Para quienes beben en las fuentes de la cultura judeocristiana occidental y adhieren a sus valores eminentes, decantados con el pasar de los milenios, les es imposible soslayarlos como máximas universales de la moral y la decencia para el juicio crítico de las realidades humanas, sociales y políticas.

Sensiblemente, de modo particular en Europa, ahora en las Américas, hay quienes se avergüenzan de pertenecer a ese patrimonio intelectual. Aspiran a destruirlo con la violencia contra la estatuaria, incendiando íconos de la memoria.

Otros, manipulando con fines subalternos e ideológicos a tales valores intentan que se olvide al Holocausto y demonizan a Estados Unidos, o a Donald Trump y Álvaro Uribe creyéndolos sacerdotes de la religión laica que los comprende. Entre tanto, callan ante maldades que claman al cielo como las de los hermanos Castro en Cuba, las decenas de millones de personas víctimas de los crímenes de Lenin y Stalin, o las de los herederos contemporáneos de aquellos y de estos, como Nicolás Maduro en Venezuela y su cártel, cuyos crímenes de lesa humanidad relativiza, sin inmutarse, el canciller europeo Josep Borrell.

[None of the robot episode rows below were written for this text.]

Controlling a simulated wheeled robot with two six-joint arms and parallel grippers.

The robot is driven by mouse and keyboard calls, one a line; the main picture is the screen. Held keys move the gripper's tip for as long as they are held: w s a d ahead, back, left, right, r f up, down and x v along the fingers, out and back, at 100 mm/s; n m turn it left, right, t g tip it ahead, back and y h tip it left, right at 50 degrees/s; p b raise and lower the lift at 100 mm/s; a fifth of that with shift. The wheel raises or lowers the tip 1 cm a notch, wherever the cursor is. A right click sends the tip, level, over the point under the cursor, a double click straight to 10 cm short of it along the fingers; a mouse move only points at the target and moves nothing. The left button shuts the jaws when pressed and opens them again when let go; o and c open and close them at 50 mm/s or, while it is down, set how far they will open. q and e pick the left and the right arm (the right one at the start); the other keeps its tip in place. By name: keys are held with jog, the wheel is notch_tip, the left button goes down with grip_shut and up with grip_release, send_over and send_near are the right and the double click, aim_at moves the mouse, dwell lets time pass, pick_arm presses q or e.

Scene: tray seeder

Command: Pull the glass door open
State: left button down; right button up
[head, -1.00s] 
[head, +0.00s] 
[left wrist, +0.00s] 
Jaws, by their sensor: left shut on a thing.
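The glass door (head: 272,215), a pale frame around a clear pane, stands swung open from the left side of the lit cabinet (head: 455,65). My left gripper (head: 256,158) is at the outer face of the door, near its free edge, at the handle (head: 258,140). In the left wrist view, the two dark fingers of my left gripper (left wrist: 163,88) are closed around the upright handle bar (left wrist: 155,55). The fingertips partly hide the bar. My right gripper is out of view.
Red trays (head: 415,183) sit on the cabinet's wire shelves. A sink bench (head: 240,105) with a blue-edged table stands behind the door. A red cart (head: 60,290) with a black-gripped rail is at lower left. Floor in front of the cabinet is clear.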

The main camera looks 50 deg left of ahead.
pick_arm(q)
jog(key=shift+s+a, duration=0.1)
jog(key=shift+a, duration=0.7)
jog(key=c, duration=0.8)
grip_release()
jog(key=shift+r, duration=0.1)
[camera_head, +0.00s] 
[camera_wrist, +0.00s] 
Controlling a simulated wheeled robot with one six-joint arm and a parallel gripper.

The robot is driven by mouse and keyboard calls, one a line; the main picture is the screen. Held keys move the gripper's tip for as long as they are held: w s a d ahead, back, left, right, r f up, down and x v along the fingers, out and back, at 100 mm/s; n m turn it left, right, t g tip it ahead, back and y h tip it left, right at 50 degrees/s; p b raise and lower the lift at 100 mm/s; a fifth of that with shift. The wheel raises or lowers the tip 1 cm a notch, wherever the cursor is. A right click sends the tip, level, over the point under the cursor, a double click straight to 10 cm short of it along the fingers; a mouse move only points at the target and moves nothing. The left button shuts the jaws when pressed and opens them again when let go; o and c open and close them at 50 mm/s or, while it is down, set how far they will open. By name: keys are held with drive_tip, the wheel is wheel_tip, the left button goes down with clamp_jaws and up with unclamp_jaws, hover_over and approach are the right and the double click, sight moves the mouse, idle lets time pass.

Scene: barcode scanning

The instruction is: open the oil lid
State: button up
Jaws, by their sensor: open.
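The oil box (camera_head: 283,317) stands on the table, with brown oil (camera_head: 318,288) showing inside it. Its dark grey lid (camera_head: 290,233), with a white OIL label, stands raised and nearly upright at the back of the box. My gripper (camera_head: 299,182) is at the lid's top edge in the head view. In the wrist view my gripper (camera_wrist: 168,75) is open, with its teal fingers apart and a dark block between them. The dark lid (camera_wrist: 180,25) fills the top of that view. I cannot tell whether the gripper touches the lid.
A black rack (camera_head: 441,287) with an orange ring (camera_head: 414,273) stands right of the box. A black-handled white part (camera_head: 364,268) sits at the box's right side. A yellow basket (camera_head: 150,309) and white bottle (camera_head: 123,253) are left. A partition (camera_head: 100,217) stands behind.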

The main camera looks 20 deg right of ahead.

Una cosa es admitir y coloquialmente, como lo hace Zygmunt Bauman, que los sólidos culturales sufren el embate de las liquideces, de la fluidez de datos e informaciones que impone la revolución digital. En efecto, los hace sobreabundantes y confunden a las gentes como en una Torre de Babel. De allí la recurrencia de las verdades ficticias o al detal sobre las redes, que la jerga de los internautas denomina fake news.

Al instrumental digital se le transforma en dogma profano o finalidad existencial, y de suyo no pocos lo aprovechan para imponer en el plano de las ideas las llamadas TDE o tecnologías de eliminación. Acabar con la competencia dentro del libre mercado de las ideas, tal como lo hacen en la economía algunas plataformas como Amazon o Twitter o la experiencia de transporte Uber: que destruye empresas familiares de taxis o «carros libres»: así se les llama en la Venezuela de los años cincuenta, es el desiderátum. No cabe duda.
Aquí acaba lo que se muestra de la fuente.